Ampere divided his currents into longitudinal and parallel components. He showed, experimentally that the force of the latter is twice that of the former. Their ratio is equal to the ratio of the electrodynamic to the electromagnetic units of measurements. Weber began his derivation by considering the longitudinal current proportional to the velocities of the electric particles. So that the force between two electric particles in longitudinal motion should be independent of the direction of their motion, he added a square term to the static Coulomb potential,


F=(ee'/r^2){1-a^2(dr/dr)^2},

where a^2 is the constant of proportionality. It is clear that if the force is repulsive, longitudinal motion will decrease its magnitude.


In the parallel case, it may happen that two charges approaching each other will momentarily have zero relative velocity, but have relative acceleration. To account for this Weber added an acceleration term to his equation


F= (ee'/r^2){1-a^2(dr/dt)^2+b d^2r/dt^2},


where b is another "constant" to be determined. Although all the books refer to it as a constant, it will turn out to be anything but a constant.
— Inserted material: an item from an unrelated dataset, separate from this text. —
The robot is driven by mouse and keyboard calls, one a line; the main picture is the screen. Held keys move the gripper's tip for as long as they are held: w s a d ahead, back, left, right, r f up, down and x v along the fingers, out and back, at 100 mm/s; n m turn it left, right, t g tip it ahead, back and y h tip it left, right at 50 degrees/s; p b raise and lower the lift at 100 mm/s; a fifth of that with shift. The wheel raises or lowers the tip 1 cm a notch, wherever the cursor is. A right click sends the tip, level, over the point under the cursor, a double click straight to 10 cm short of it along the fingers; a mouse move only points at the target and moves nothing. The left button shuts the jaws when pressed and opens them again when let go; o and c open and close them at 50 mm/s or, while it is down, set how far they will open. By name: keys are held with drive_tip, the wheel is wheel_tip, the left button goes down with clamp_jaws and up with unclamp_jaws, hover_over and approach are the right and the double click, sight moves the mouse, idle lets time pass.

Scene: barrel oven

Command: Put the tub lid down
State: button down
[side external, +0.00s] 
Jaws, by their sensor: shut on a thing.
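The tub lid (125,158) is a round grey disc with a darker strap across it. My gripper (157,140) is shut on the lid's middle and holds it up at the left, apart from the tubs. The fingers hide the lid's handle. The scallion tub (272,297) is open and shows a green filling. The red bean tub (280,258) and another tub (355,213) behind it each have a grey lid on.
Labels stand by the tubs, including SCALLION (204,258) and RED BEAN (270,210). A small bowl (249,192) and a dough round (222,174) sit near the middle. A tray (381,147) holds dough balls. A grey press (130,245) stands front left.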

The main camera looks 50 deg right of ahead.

Since the particles in the parallel current do not move along the same straight line, Weber (1846) found it necessary to introduce the condition

d^2r/dt^2=(dr/dt)^2/r. (A)

Thus his force reduced to

F=(ee'/r^2){1-(a^2-b/r)(dr/dt)^2},

thereby effectively eliminating the acceleration term.


The ratio of the "constants", b/r/a^2, was the force between parallel and longitudinal current elements that Ampere had determine two decades earlier. Their ratio was found by him to be 2, so Weber's equation could be written as

F=(ee'/r^2){1-a^2(dr/dt)^2+2a^2r d^2r/dt^2)}, (B)

which is also equivalent to

F=(ee'/r^2){1+a^2(dr/dt)^2}.

The constant a was measured by Weber and Kohlrausch to be 1/a=1.1 X 10^(11) mm/sec.


From the above we deduce the following:


  1. Weber's condition (A) implies that the vector potential, A=dr/dt/r is constant so that the electric field, or the force is a gradient of a scalar potential.

  2. The subsequent ratio that Ampere found gives a scalar potential U=(ee'/r){1-(a^2/2)(dr/dt)^2} (C) whose derivative is precisely the Weber force, (B).

  3. As far as gravity is concerned, (C) is equivalent to a tidal potential

As a far as GR is concerned, tidal stresses are supposedly accounted for by the Weyl tensor, which roughly speaking is the Riemann tensor less the Ricci tensor. The Weyl tensor can be decomposed into electric and magnetic tensors, both of which are symmetric and trace-free. The condition that the static space-time is that the Weyl tensor be of the electric type [E N Glass, "Weyl tensor decomposition in stationary vacuum space-times"] Only in this case, will the tidal forces be derived from the electric component of the Weyl tensor.


If E_(ab) is the electric component, then

E_(ab)- E_(ba) (D)

would give Faraday's law for the time rate of change of the magnetic component were it not for the fact that being symmetric, the above vanishes. The tidal stresses follow from the electric component of the electric field, and this property would be destroyed if (D) did not vanish.


Hence, there is nothing comparable to induction in gravitational interactions, and without induction there can be no gravitational waves!